Tim Eyman has a First Amendment right to petition any level of government in this country for a redress of grievances. He also has a right to speak freely.
But he does not have a First Amendment right to force the rest of us to vote on whatever ill-conceived schemes he comes up with to sabotage our Constitution and destroy the essential public services that we all rely on. No lawmaker, whether elected or unelected, is outside the law. And the Constitution of Washington State is the highest law in the land, second only in supremacy to the United States Constitution.

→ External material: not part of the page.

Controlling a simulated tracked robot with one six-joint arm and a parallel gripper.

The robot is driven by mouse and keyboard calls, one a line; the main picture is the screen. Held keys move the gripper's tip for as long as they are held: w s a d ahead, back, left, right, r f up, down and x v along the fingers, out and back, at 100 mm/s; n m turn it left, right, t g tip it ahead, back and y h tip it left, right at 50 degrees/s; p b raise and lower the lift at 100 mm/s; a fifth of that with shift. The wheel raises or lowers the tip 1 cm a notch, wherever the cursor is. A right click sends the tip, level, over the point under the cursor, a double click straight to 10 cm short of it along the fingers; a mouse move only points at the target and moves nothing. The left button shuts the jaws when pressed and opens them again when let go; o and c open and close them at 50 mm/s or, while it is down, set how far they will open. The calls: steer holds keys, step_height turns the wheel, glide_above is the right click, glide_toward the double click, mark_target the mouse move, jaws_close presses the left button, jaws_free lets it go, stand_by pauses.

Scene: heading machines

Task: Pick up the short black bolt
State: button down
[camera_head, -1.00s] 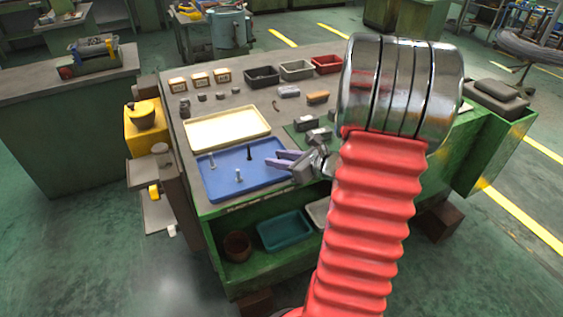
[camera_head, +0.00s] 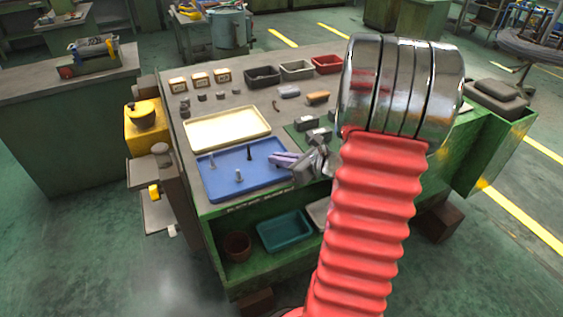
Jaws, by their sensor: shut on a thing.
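My gripper (camera_head: 284,160) has purple fingers closed together at the right side of the blue tray (camera_head: 215,185). It is shut on a small thing that its fingers hide, so I cannot make out its colour or shape; its place over the tray fits a short bolt. A black bolt (camera_head: 249,153) stands upright in the tray, apart from the fingers and to their left. I cannot tell its length class from here. Two silver bolts also stand in the tray, one at the left (camera_head: 211,163) and one nearer the front (camera_head: 238,175).
A cream tray (camera_head: 227,128) lies behind the blue one. A teal tray (camera_head: 284,231) sits on the shelf below. My arm hides the bench's right part.

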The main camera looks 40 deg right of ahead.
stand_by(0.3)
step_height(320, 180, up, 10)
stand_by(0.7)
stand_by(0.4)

The plaintiffs note in their reply brief that Eyman’s First Amendment argument is without merit:
Indeed, despite Sponsors’ rhetoric, they do not dispute that no Washington court has ever concluded that the First Amendment or Article I, Section 5 require all initiatives to be placed on the ballot regardless of their scope.
There is simply no basis in law for Eyman’s argument, as the brief goes on to explain at significant length, citing numerous cases, including U.S. Supreme Court cases. In fact, the very argument Eyman is making was rejected by the Washington Court of Appeals (Division 2) in City of Longview v. Wallin (2013), a holding the Supreme Court subsequently let stand when it declined to take the case.
The Supreme Court should uphold our Constitution and protect our system of checks and balances by invalidating I-1366 on scope grounds. Allowing this extortion scheme to head to the ballot would set a dangerous “anything goes” precedent with regards to statewide initiatives — to the detriment of our state’s well-being.